Wednesday, September 5, 2001
Disqualification of Juror Because of ‘Painter’ Husband Held Racially Suspect by Court of Appeal
By a MetNews Staff Writer
An Orange Superior Court judge should have granted a mistrial, after a prosecutor who struck three Hispanics from a jury panel said he had knocked one woman off because her husband was a “painter,” the Fourth District Court of Appeal ruled yesterday.
The deputy district attorney trying Daniel P. Gomez for burglary expressed the assumption that Annabel Ramirez meant to say that her husband was an artist. That might make her “liberal,” the prosecutor complained.
The fact that the prosecutor went no further in questioning Ramirez leaves that explanation for the challenge suspect, Justice William Rylaarsdam wrote for Div. Three.
“The prosecutor’s logic is almost surreal: A ‘painter’ must be assumed to be an artist, artists must be assumed to be ‘liberal,’ and liberals must be assumed to be antagonistic to the prosecution,” the justice wrote. “Furthermore, one who is married to a liberal spouse must be assumed to share his or her ideology. Take that, Mary Matalin and James Carville!”
The jury eventually impaneled—whose racial makeup could not be determined from the record, Rylaarsdam said—convicted Gomez of first-degree burglary after prosecutors presented evidence that his fingerprint was found on a VCR in a residence. The owner said her home had been ransacked and about $5,000 worth of property taken.
After Ramirez was removed from the panel, Judge Charles Margines asked the prosecutor to explain the reasons for striking her and the other two persons of Latin origin. The prosecutor said that Raymond Ornelas was young and might be skeptical of fingerprint evidence, and that Jason Saldana, a cable technician who worked in other people’s homes, might identify with the defendant.
As for Ramirez, the prosecutor told the judge:
“I just got off a jury where her husband was a philosopher and anyone close to painting, philosophy, acting, I don’t like to keep. I don’t care.

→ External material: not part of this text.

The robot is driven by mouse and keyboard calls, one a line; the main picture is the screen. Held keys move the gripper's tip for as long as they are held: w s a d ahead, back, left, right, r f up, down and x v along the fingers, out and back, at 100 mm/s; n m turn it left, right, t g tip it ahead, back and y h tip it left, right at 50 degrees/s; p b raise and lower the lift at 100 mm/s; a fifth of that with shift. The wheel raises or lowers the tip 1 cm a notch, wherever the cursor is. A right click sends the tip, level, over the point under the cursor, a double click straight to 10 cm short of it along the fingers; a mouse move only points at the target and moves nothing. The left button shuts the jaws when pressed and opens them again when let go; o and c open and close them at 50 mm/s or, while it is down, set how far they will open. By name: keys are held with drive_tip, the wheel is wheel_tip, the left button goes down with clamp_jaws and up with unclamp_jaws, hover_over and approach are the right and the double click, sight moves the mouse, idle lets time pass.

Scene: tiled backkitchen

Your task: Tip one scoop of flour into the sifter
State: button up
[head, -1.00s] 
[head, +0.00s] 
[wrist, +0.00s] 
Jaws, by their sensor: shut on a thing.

I’ll kick them off.”
The judge said he was confused as to whether Ramirez’s husband was an artist or a house painter, as the defense attorney suggested, but ultimately ruled that the challenge was not pretextual and denied the defense’s mistrial motion.
A fourth Hispanic prospective juror was removed for cause after he told the judge he might be biased against the prosecution for challenging the other Hispanics.

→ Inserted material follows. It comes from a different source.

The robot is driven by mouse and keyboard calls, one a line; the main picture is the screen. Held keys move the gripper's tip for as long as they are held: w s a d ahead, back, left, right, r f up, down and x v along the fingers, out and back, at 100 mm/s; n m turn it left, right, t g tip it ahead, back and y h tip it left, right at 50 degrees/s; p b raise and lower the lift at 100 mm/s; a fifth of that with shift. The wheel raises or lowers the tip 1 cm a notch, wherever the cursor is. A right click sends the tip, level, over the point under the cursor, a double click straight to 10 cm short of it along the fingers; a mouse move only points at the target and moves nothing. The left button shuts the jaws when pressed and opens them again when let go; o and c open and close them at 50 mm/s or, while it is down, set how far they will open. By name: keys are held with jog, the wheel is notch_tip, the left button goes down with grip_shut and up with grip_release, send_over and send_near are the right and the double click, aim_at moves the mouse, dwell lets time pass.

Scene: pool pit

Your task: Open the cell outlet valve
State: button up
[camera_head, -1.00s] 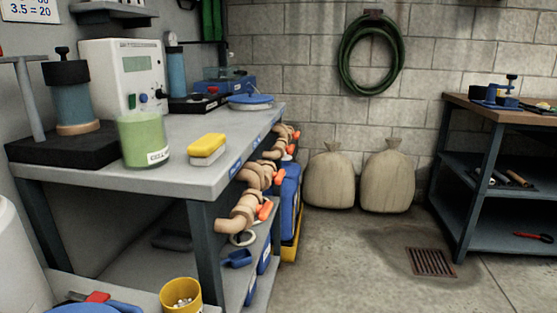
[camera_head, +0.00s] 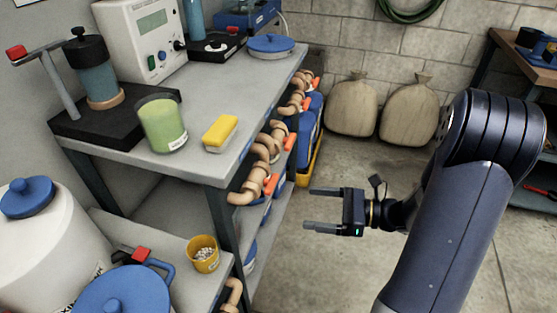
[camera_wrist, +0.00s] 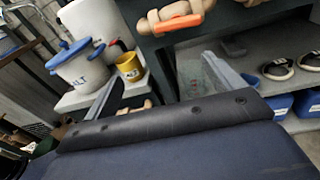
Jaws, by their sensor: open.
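Several tan pipe valves with orange handles line the right edge of the grey bench. The nearest handle (camera_head: 271,184) sits below the bench corner; a second handle (camera_head: 290,141) and a third handle (camera_head: 307,103) are farther back. I cannot read which one is the cell outlet valve. My gripper (camera_head: 308,208) is open and empty, right of the nearest valve and apart from it, its fingers pointing left towards the bench. In the wrist view an orange handle (camera_wrist: 180,23) on a tan pipe shows at the top, beyond the fingers.
The bench top (camera_head: 268,87) carries a green cup (camera_head: 162,126) and a yellow sponge (camera_head: 220,132). A yellow pot (camera_head: 203,254) and blue-lidded tubs stand on the low front shelf. Two sacks (camera_head: 351,106) stand by the wall.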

The explanation for striking Ramirez, Rylaarsdam wrote, amounted to “pure speculation.” Presiding Justice David Sills joined in the opinion, adding in a separate concurrence that the Supreme Court might wish to review the issue of when a juror’s political views are relevant to a peremptory challenge.

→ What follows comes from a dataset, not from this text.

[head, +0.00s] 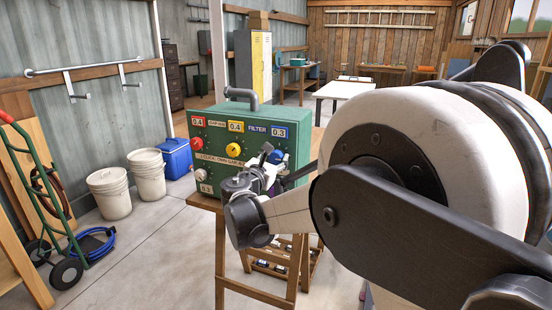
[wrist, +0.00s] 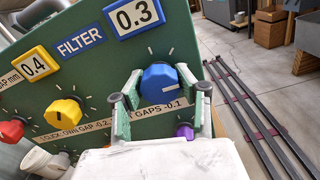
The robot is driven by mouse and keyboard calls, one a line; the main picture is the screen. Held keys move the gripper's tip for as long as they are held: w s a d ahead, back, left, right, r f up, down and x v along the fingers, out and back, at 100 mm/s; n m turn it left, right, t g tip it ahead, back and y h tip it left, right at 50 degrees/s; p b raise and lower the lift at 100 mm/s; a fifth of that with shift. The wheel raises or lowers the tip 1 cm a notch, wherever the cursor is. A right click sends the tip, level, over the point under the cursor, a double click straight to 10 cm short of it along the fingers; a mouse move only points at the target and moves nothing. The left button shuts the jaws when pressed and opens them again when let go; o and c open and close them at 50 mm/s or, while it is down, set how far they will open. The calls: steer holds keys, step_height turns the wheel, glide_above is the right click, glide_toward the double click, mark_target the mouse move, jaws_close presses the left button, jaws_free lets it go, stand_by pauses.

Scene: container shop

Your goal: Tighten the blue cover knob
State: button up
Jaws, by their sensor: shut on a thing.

“If some farfetched link to ideology is enough to justify a peremptory challenge, then we might as well bury Wheeler and its progeny. As this case illustrates, inventive prosecutors will always be able to link some otherwise ‘group neutral’ characteristic to ‘liberalism.’ Today it is women who are married to painters. Tomorrow it’s anybody who ever thought of dabbling in art.”
Justice Kathleen O’Leary dissented. While the “prosecutor’s rationale was foolish, sexist, and probably based on a fallacious assumption about what sort of painter the husband was,” she wrote, “it was at least plausible.”
The case is People v. Gomez, 01 S.O.S. 4530.